Many advocates of the tax plan have said that the plan won’t lead to immediate wage gains but will lead to increased profitability in the future, which should lead to increased investment, more jobs and higher wages. Even if this was the outcome, economists including Lawrence Summers, former Treasury Secretary, points out that the benefits may not be as large or immediate as Donald Trump promised (Trump predicted that tax cuts would increase the average American household income by $4000). Recent developments suggest that benefits as large as even a fraction of $4000 is unattainable, as companies are using tax windfall to buy back stocks rather than increase spending on plant and equipment. Dan McCrum of the Financial Times, recently wrote that the proportion of sales spent on research and development in S&P 500s is still yet to recover to pre-2005 levels.


Summers also points out that there is no need to eliminate estate tax as only 0.2% of US households actually pay it. In fact, the households affected by the estate tax fall between the 95th and 99th percentile of all US households in terms of income.

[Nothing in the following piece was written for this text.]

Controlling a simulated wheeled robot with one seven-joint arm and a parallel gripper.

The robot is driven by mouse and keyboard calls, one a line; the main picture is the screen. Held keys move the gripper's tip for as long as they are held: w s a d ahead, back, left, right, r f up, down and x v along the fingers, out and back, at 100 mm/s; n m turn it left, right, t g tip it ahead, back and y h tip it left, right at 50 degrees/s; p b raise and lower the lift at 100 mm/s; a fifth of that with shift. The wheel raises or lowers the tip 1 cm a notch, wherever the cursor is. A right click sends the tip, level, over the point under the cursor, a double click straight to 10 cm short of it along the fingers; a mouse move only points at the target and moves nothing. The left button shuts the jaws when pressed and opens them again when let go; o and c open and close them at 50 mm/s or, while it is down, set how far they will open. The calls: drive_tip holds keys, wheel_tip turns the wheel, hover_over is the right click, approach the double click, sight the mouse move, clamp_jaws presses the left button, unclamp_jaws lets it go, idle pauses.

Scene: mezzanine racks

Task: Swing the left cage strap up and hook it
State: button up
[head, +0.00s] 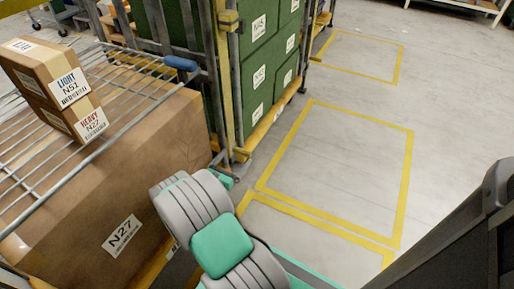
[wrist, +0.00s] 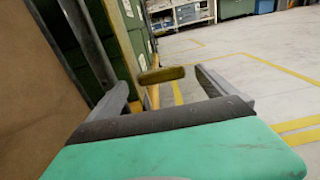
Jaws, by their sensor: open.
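My gripper (wrist: 165,88) is open, its two grey fingers spread in the wrist view. A short dull-yellow bar (wrist: 161,75) shows between and beyond the fingertips; I cannot tell whether it is the strap's end or a cage fitting. Nothing is seen gripped. In the head view my wrist hides most of the gripper, low beside the yellow upright (head: 222,90). The left cage (head: 130,121) has a wire shelf on top and a blue grip (head: 180,62) at its rail's end. I cannot clearly make out a strap or its hook.
A large brown carton N27 (head: 122,235) fills the left cage. Small cartons (head: 65,88) lie on the wire shelf. Green boxes (head: 262,65) stand in the neighbouring cage. Yellow-marked floor (head: 335,170) to the right is clear.

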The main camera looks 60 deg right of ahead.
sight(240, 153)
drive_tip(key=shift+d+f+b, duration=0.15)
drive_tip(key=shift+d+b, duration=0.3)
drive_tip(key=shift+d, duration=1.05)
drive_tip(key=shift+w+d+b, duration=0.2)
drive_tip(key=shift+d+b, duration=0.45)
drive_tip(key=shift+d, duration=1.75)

Another subject being discussed by prominent economists is the cost of the tax reform. An academic model from University of Pennsylvania’s Wharton School suggests that the reform will cause trillions of additional debt since tax revenue will decrease significantly. This could cancel out the growth effects that were expected. This also counters claims made by Treasury Secretary Steven Mnuchin that the cuts will pay off their costs.


Although the final effects of the tax reform are yet to be determined, the evidence thus far suggests that it is full of potholes and will add burden on the middle-class rather than eliminate it.